Summary
stating that in challenging election results, "[t]he statute provides the exclusive remedy for the trial of such an issue."
Summary of this case from Benavente v. TaitanoOpinion
No. 30044.
May 30, 1932.
QUO WARRANTO.
As respects remedy by quo warranto, declaration of election commissioners that certain party received majority of legal votes cast at election and was duly elected could be contested only in accordance with statute providing for election contest (Code 1930, section 6258).
APPEAL from circuit court of Covington county. HON. D.M. ANDERSON, Judge.
E.L. Dent, of Collins, and Stevens Heidelberg, of Hattiesburg, for appellant.
Section 6258, Code of 1930, provides that any person desiring to contest the election of another person may, within twenty days after an election, file a petition in the office of the circuit clerk of the county, and sets forth the method by which the contest shall be tried. No contest was filed under this statute in the case at bar, and the finding of the election commissioners that the appellant Warren, had received a majority of the legal votes cast was final and conclusive unless attacked by contest under this statute.
Loposser v. State ex rel. Guase, 70 So. 345, 110 Miss. 240.
The provisions in the election law are exclusive, and one claiming that the commissioners erred in counting the votes, and that he should have been inducted into office, cannot bring quo warranto.

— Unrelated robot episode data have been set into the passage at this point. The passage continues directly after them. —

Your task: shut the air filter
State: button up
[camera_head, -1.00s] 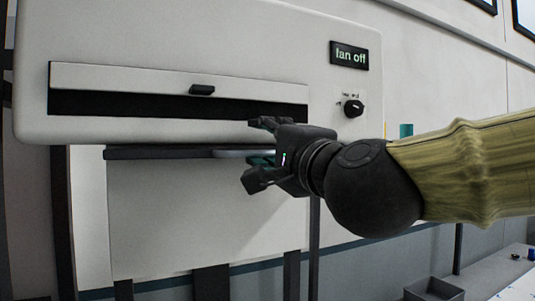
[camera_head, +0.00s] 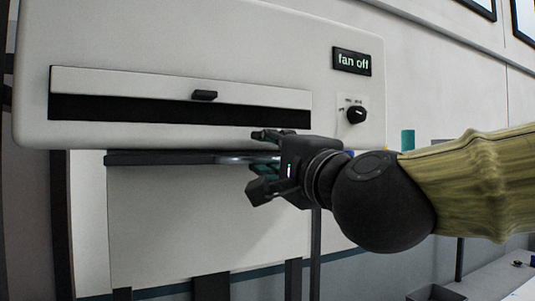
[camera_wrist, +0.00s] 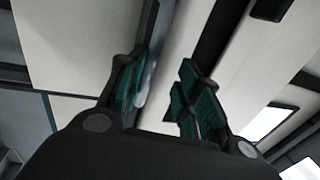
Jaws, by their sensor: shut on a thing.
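The air filter panel (camera_head: 141,83) is a long white flap on the front of a white housing (camera_head: 190,30), with a small black handle (camera_head: 204,95). A long dark slot (camera_head: 130,108) shows open below it. My gripper (camera_head: 258,160) is right of and below the handle, apart from it, at the housing's lower edge. In the wrist view its green-padded fingers (camera_wrist: 160,88) stand apart on either side of the housing's pale lower strip (camera_wrist: 188,48). They seem shut on that edge, though the contact is partly hidden.
A "fan off" display (camera_head: 352,61) and a black knob (camera_head: 356,115) are on the housing's right side. A light grey bar (camera_head: 240,158) lies under the housing beside my fingers. A grey bin (camera_head: 434,293) stands at lower right.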

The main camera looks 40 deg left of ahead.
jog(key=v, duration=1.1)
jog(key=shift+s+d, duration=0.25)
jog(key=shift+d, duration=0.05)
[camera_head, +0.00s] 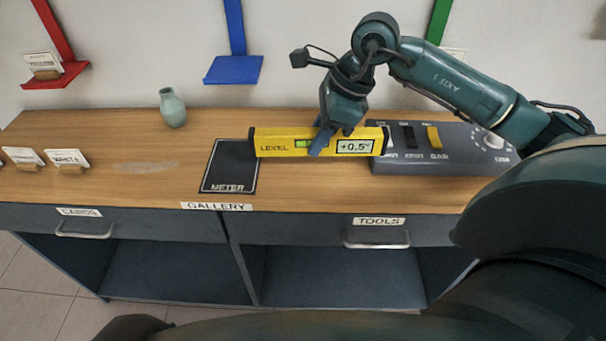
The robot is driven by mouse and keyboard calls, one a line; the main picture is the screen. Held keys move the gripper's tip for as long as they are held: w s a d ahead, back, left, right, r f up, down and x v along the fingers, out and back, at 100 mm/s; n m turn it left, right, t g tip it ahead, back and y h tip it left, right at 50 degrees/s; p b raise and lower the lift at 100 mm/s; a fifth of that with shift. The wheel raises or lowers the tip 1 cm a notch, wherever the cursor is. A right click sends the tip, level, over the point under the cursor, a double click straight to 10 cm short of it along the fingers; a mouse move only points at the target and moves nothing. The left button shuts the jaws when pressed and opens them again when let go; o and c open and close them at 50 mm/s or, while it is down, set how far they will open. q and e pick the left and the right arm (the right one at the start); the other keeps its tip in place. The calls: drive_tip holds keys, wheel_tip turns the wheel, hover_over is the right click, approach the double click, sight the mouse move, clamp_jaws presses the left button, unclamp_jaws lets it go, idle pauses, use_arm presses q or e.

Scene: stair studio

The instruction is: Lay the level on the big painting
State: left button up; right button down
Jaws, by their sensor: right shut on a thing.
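The level (275,143) is a yellow bar marked LEVEL, with a green vial and a display reading +0.5°. My right gripper (320,142) comes down from above and is shut on the level near its middle. The level is roughly horizontal in the picture, in front of the grey switch box and overlapping the top of the METER pad. I cannot tell whether it touches the counter. No painting shows in this view. My left gripper is not in view.
The wooden counter (330,193) carries a black METER pad (230,172), a green vase (172,108), a grey switch box (440,155) and small cards at the left, including WHITE (68,158). Red (58,77), blue (233,70) and green (439,20) holders hang on the wall. The counter's front right is clear.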

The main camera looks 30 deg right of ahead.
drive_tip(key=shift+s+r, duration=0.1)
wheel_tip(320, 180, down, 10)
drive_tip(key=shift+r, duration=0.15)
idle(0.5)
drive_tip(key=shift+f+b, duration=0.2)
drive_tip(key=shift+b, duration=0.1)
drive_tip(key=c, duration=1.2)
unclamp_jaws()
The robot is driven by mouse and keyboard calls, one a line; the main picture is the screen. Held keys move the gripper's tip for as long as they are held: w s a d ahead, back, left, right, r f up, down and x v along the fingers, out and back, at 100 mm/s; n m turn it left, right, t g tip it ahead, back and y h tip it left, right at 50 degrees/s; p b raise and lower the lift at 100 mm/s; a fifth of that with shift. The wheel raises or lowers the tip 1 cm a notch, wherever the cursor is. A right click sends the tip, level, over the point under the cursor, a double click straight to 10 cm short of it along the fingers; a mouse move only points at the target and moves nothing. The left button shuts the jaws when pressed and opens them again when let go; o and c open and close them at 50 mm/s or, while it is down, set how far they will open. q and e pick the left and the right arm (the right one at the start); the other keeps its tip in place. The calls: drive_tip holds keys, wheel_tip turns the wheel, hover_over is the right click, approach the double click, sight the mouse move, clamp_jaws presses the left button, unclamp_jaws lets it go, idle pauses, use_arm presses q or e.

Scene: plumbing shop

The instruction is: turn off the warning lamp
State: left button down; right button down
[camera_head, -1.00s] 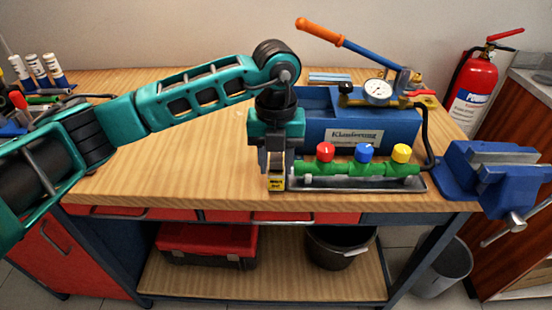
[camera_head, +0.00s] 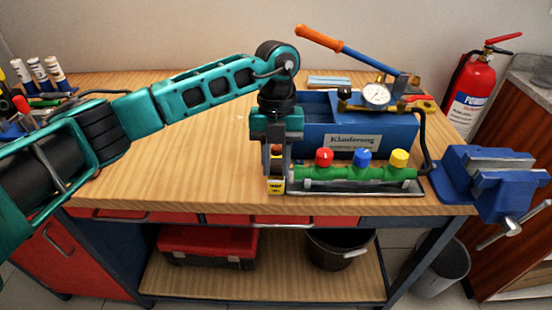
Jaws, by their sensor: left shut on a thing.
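My left gripper (camera_head: 277,172) points straight down at the left end of the green valve manifold (camera_head: 340,173). It is shut on a small upright thing, mostly hidden by the fingers. A yellow labelled block (camera_head: 276,187) shows at the fingertips, and a bit of orange-red (camera_head: 276,151) shows between the fingers. These may be parts of the warning lamp, but I cannot tell whether it is lit. The manifold carries a red knob (camera_head: 324,157), a blue knob (camera_head: 362,158) and a yellow knob (camera_head: 399,158). My right gripper is not in view.
A blue test pump (camera_head: 352,139) with a gauge (camera_head: 376,95) and an orange-ended lever (camera_head: 345,47) stands behind the manifold. A blue vise (camera_head: 487,178) is at the right edge. Markers (camera_head: 39,71) stand at the far left. The bench (camera_head: 190,165) left of the gripper is clear.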

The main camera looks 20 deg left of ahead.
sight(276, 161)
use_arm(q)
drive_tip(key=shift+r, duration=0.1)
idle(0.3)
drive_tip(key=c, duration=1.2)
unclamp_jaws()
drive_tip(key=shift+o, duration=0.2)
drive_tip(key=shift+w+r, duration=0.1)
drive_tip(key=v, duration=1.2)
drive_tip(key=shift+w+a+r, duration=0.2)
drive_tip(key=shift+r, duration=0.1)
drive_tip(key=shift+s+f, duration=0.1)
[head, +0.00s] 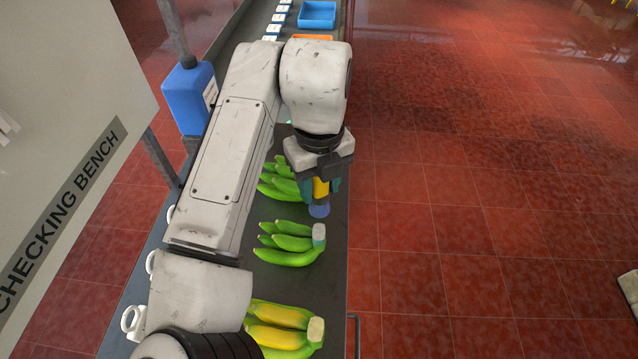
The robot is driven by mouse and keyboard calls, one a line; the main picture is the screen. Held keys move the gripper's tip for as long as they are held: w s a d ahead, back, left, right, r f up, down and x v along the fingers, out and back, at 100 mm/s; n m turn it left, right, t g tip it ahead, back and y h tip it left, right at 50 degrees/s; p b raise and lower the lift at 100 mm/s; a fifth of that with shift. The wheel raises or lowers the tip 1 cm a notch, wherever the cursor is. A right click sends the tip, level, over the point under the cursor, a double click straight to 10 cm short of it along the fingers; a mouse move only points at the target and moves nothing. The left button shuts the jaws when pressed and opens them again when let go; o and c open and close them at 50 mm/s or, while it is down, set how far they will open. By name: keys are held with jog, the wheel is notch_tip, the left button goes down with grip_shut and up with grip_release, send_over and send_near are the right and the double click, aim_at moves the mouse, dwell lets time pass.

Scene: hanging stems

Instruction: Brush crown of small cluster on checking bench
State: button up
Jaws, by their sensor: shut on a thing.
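My gripper (321,187) has teal fingers shut on a yellow tool with a blue lower end (319,210), which looks like a brush pointing down. The near cluster (280,328) is partly yellow. The far cluster (278,181) is partly hidden by my arm and gripper. The middle one looks smaller than the near one.
A blue jug (189,97) stands at the bench's left side. Small white cards (279,18), a blue tray (317,14) and an orange item (313,38) are at the far end. A "CHECKING BENCH" sign (60,190) is at left. Red tiled floor (480,200) lies right.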

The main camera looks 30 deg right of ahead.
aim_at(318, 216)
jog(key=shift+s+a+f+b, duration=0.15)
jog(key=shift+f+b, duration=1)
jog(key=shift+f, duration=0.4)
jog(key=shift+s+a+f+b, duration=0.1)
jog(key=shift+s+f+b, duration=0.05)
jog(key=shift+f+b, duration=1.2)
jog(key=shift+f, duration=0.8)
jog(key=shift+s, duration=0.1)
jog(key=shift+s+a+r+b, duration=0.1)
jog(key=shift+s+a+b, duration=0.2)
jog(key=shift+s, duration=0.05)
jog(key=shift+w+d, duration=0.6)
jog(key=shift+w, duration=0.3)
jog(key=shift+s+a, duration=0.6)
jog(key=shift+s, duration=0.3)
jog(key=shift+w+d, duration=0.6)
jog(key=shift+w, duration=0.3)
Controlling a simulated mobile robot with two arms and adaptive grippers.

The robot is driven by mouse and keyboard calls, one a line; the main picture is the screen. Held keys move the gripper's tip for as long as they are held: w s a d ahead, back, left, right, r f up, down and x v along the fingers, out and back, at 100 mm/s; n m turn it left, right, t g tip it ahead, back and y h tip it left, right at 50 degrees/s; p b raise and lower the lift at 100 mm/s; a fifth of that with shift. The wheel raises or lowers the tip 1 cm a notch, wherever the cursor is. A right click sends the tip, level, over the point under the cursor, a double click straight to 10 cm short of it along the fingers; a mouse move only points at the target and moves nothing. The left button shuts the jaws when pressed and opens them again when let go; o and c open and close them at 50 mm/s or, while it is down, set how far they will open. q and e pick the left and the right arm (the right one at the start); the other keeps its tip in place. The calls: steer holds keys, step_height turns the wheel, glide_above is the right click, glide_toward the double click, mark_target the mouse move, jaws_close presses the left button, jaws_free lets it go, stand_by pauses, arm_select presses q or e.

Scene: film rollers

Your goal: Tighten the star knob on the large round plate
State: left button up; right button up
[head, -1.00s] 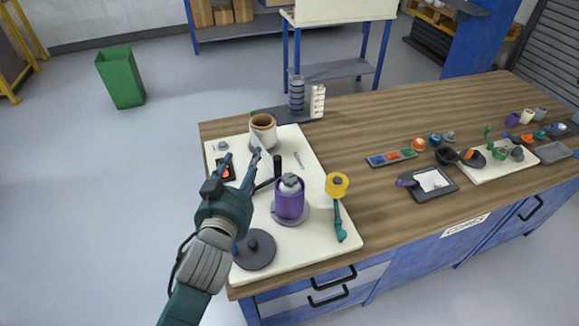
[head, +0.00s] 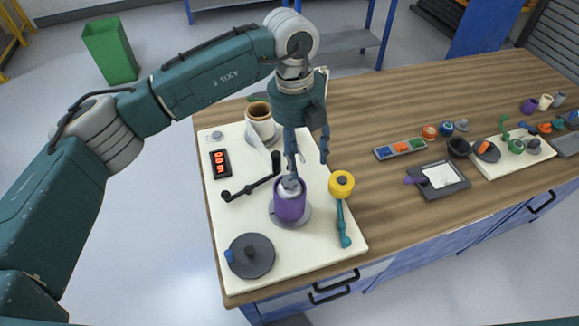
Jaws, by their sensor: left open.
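A large dark grey round plate (head: 262,264) lies on the front left of the white board. It has a small dark hub in its middle and a small blue knob (head: 229,256) at its left edge. A purple roller (head: 290,206) stands upright on a grey round base, with a lumpy grey knob (head: 291,184) on top. Which knob is star-shaped is too small to tell. My left gripper (head: 307,165) is open and points down, its fingers just above and behind the purple roller. It looks empty. My right gripper is out of view.
Trays and small parts lie to the right. Bare wood lies between.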

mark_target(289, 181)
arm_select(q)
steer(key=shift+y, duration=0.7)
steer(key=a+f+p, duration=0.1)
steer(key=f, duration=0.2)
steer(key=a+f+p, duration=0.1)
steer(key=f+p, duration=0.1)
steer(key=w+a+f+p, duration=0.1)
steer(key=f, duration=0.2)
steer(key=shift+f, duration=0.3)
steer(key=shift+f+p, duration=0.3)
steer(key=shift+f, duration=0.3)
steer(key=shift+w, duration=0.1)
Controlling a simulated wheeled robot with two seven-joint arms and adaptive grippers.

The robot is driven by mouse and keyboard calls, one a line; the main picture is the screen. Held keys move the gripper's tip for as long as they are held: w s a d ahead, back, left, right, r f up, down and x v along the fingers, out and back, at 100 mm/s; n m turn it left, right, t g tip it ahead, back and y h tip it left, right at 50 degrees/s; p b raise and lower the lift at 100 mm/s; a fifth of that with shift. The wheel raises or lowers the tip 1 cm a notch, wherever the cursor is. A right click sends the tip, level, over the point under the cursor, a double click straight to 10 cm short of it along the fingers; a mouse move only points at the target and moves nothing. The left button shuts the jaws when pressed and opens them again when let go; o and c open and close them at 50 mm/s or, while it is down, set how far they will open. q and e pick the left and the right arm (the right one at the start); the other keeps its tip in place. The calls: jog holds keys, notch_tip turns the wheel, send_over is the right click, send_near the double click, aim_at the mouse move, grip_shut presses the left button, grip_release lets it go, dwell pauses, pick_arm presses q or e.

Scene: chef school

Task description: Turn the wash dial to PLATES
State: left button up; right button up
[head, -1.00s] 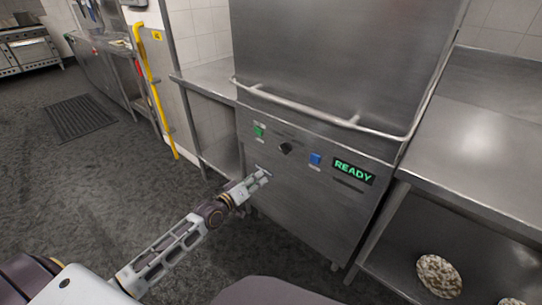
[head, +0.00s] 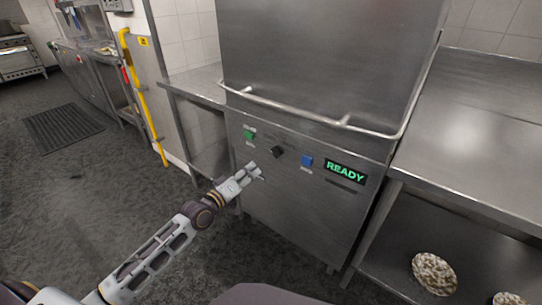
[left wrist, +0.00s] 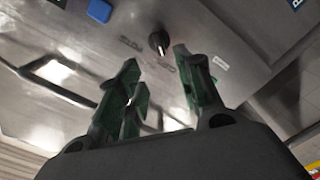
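The wash dial (head: 278,151) is a small black knob on the steel machine's front panel, between a green button (head: 249,135) and a blue button (head: 307,161). In the left wrist view the dial (left wrist: 158,42) shows a pale pointer line, with small labels around it too small to read. My left gripper (head: 257,172) is just below and left of the dial in the head view. In the left wrist view my left gripper's fingers (left wrist: 155,65) are apart with nothing between them, and the dial sits just beyond their tips. My right gripper is not in view.
A green READY display (head: 345,171) is right of the blue button. A steel handle bar (head: 300,110) runs across above the panel. Steel counters (head: 470,140) flank the machine, with a speckled round object (head: 435,272) on the lower right shelf. The floor at left is open.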

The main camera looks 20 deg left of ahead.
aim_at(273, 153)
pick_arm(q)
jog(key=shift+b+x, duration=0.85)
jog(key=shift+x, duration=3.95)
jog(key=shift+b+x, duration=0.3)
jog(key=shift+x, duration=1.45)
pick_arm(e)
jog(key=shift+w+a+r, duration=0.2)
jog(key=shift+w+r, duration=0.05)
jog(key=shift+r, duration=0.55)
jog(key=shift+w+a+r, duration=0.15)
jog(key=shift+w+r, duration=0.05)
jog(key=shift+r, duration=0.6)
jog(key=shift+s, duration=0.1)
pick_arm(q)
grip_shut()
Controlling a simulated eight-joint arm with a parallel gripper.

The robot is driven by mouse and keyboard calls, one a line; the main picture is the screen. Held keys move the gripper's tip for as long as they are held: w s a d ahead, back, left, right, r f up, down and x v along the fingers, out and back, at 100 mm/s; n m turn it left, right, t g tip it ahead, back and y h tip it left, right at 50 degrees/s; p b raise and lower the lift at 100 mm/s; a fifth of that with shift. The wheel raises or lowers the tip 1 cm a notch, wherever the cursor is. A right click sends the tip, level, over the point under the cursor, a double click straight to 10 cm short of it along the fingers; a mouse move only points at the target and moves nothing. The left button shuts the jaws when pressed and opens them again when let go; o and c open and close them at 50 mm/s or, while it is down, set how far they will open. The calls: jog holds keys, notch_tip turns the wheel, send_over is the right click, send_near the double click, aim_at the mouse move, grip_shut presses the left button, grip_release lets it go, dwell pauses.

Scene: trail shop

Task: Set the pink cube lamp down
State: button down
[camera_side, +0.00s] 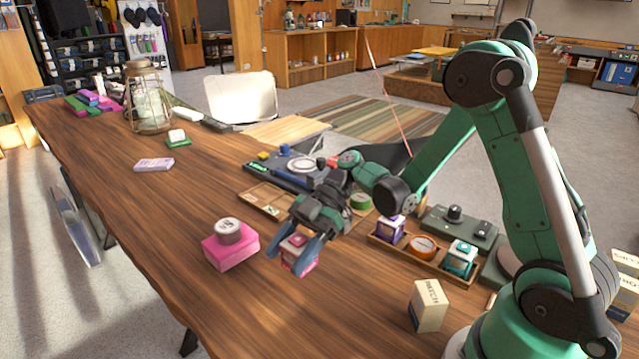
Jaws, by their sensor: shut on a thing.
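The pink cube lamp (299,258) is a small pink block with a pale top part. My gripper (290,250) points down and is shut on it, with a dark finger at its left and another at its upper right. The lamp is at or just above the wooden table (190,220); I cannot tell whether it touches. Part of it is hidden by the fingers.
A pink box (231,251) with a round tin (228,231) on top stands left of the gripper. A wooden tray (418,262) with small items lies to the right, and a patch box (428,305) stands in front of it. Bare table lies in front of the lamp.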

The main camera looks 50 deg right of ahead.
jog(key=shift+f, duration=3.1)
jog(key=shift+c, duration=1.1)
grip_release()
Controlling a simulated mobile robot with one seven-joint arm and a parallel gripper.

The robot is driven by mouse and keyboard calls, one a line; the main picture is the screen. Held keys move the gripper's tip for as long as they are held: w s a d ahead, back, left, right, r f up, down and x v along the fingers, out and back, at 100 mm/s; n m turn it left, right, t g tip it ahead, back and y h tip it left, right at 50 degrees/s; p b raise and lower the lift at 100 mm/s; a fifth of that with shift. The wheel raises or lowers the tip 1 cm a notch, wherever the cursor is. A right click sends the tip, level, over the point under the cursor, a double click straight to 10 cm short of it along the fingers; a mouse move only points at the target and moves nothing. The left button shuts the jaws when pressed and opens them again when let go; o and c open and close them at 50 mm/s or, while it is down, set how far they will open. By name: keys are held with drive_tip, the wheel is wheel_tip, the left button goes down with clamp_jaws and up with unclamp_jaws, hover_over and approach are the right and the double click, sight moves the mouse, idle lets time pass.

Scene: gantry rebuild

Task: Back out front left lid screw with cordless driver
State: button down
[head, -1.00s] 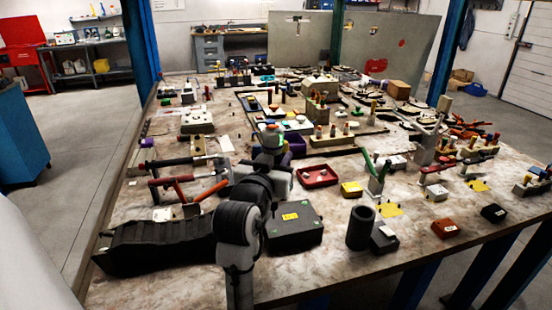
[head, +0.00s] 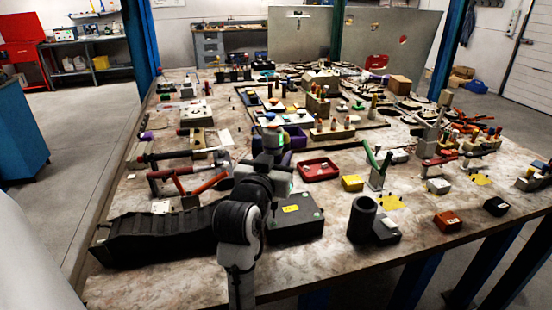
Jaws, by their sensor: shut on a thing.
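My arm rises from the front edge, and its wrist end with my gripper (head: 270,140) is over the middle left of the table. The arm hides the fingertips. The gripper is shut on something that I cannot make out; no cordless driver shows clearly. A black box (head: 294,219) with a yellow label and small greenish marks near its corners lies right of my arm. A pale block (head: 196,114) with small dark spots on top lies farther back at left. I cannot tell which bears the lid screw; no screw is distinct.
A purple bin (head: 297,138) is just right of my wrist, and a red tray (head: 318,169) is nearer. A black cylinder (head: 362,217) stands at front right. Tools with red handles (head: 185,172) lie at left.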

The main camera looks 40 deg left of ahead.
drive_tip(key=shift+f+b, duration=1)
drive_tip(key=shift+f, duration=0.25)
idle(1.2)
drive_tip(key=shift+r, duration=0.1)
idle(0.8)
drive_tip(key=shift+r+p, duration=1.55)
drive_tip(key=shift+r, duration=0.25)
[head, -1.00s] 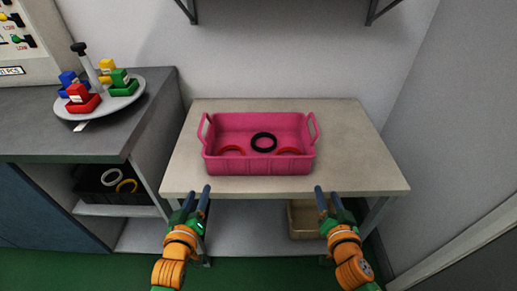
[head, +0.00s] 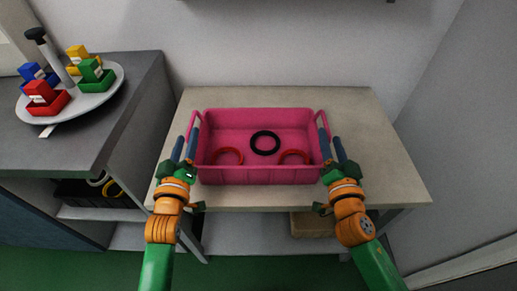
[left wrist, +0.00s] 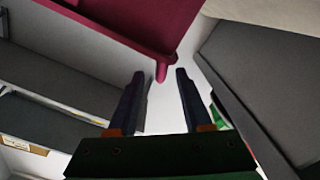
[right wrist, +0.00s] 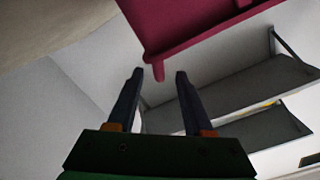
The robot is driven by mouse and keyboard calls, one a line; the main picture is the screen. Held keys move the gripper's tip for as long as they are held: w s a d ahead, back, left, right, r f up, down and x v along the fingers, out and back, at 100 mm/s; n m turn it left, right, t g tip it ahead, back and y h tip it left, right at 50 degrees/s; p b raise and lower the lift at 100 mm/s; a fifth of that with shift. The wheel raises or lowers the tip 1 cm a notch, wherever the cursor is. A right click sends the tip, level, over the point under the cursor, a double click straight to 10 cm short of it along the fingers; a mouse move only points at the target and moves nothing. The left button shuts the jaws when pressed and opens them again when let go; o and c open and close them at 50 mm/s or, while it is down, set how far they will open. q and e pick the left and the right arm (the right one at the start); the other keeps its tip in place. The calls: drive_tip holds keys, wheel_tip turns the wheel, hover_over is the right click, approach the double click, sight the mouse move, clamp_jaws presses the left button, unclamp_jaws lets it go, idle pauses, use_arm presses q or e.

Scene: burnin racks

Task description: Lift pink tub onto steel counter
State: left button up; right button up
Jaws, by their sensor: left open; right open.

Loposser v. State ex rel. Gause, 70 So. 345, 110 Miss. 240.
On election contest, the sole issue to be decided was who had received the greatest number of legal votes.
Weisinger v. McGehee, 134 So. 148.
T.J. Wills and Paul B. Johnson, both of Hattiesburg, for appellee.
Why would appellee contest his own election? What was there for him to contest? Had the election commissioners thrown out the six hundred forty-seven votes cast for appellee or refused to tabulate them and certify the votes on the official returns, then it would have been necessary for him to have contested the action in so doing. On the official returns as is shown the election commissioners certified that Warren received four hundred sixty legal votes, and that Barnes received six hundred forty-seven legal votes. The voter wrote Warren's name on the ticket and voted for him. Under the authority of McKenzie v. Boykin, 111 Miss. 256, 111 So. 382, these votes were illegal and could not be counted, but why would Barnes contest the votes counted for Warren when they were one hundred eighty-seven short of the number of legal votes that had been accorded to him and duly certified by the election commissioners.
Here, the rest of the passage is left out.